我们这里只介绍RDFS几个比较重要，常用的词汇::

    1. rdfs:Class. 用于定义类。
    2. rdfs:domain. 用于表示该属性属于哪个类别
    3. rdfs:range. 用于描述该属性的取值类型
    4. rdfs:subClassOf. 用于描述该类的父类。比如，我们可以定义一个运动员类，声明该类是人的子类
    5. rdfs:subProperty. 用于描述该属性的父属性
        比如，我们可以定义一个名称属性，声明中文名称和全名是名称的子类

.. image:: https://img.zhaoweiguo.com/knowledge/images/theorys/rdfs/rdfs.png

RDFS的扩展——OWL
===============

OWL有两个主要的功能::

    1. 提供快速、灵活的数据建模能力
    2. 高效的自动推理

实例::

    @prefix rdfs: <http://www.w3.org/2000/01/rdf-schema#> .
    @prefix rdf: <http://www.w3.org/1999/02/22-rdf-syntax-ns#> .
    @prefix : <http://www.kg.com/ontology/> .
    @prefix owl: <http://www.w3.org/2002/07/owl#> .

    ### 这里我们用词汇owl:Class定义了“人”和“地点”这两个类。
    :Person rdf:type owl:Class.
    :Place rdf:type owl:Class.

    ### owl区分数据属性和对象属性（对象属性表示实体和实体之间的关系）。
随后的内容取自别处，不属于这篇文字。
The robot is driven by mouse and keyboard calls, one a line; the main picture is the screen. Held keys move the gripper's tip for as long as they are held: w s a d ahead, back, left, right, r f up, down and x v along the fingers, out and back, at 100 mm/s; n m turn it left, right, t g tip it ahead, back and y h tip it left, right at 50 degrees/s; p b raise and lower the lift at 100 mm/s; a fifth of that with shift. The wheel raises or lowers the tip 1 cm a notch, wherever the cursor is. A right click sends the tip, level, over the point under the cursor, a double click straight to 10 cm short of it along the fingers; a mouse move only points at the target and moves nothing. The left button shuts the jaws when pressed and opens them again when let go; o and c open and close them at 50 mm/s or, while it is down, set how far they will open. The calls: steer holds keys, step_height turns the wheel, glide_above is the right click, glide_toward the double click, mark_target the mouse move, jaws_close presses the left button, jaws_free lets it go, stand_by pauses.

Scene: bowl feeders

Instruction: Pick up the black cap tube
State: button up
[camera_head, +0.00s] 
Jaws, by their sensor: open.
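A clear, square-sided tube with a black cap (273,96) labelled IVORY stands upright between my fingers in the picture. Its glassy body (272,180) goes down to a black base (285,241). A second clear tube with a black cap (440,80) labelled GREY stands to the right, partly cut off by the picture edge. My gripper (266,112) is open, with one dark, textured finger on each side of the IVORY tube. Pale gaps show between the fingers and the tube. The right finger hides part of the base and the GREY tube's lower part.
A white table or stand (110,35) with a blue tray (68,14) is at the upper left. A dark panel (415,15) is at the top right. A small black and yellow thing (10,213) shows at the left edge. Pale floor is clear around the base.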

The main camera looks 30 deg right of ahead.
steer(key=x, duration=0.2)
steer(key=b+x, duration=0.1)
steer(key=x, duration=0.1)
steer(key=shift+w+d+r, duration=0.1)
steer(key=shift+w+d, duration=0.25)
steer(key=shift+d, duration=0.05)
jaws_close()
词汇owl:DatatypeProperty定义了数据属性，owl:ObjectProperty定义了对象属性。
    :chineseName rdf:type owl:DatatypeProperty;
            rdfs:domain :Person;
            rdfs:range xsd:string .

    :career rdf:type owl:DatatypeProperty;
            rdfs:domain :Person;
            rdfs:range xsd:string .
            
    :fullName rdf:type owl:DatatypeProperty;
            rdfs:domain :Person;
            rdfs:range xsd:string .
            
    :birthDate rdf:type owl:DatatypeProperty;
            rdfs:domain :Person;
            rdfs:range xsd:date .

    :height rdf:type owl:DatatypeProperty;
            rdfs:domain :Person;
            rdfs:range xsd:int .
            
    :weight rdf:type owl:DatatypeProperty;
            rdfs:domain :Person;
            rdfs:range xsd:int .
            
    :nationality rdf:type owl:DatatypeProperty;
            rdfs:domain :Person;
            rdfs:range xsd:string .
            
    :hasBirthPlace rdf:type owl:ObjectProperty;
            rdfs:domain :Person;
            rdfs:range :Place .
            
    :address rdf:type owl:DatatypeProperty;
            rdfs:domain :Place;
            rdfs:range xsd:string .
            
    :coordinate rdf:type owl:DatatypeProperty;
            rdfs:domain :Place;
            rdfs:range xsd:string .

.. image:: https://img.zhaoweiguo.com/knowledge/images/theorys/rdfs/owl.png

描述属性特征的词汇::

    1. owl:TransitiveProperty. 表示该属性具有传递性质。例如，我们定义“位于”是具有传递性的属性，若A位于B，B位于C，那么A肯定位于C
    2. owl:SymmetricProperty. 表示该属性具有对称性。例如，我们定义“认识”是具有对称性的属性，若A认识B，那么B肯定认识A
    3. owl:FunctionalProperty. 表示该属性取值的唯一性。 例如，我们定义“母亲”是具有唯一性的属性，若A的母亲是B，在其他地方我们得知A的母亲是C，那么B和C指的是同一个人
    4. owl:inverseOf. 定义某个属性的相反关系。例如，定义“父母”的相反关系是“子女”，若A是B的父母，那么B肯定是A的子女。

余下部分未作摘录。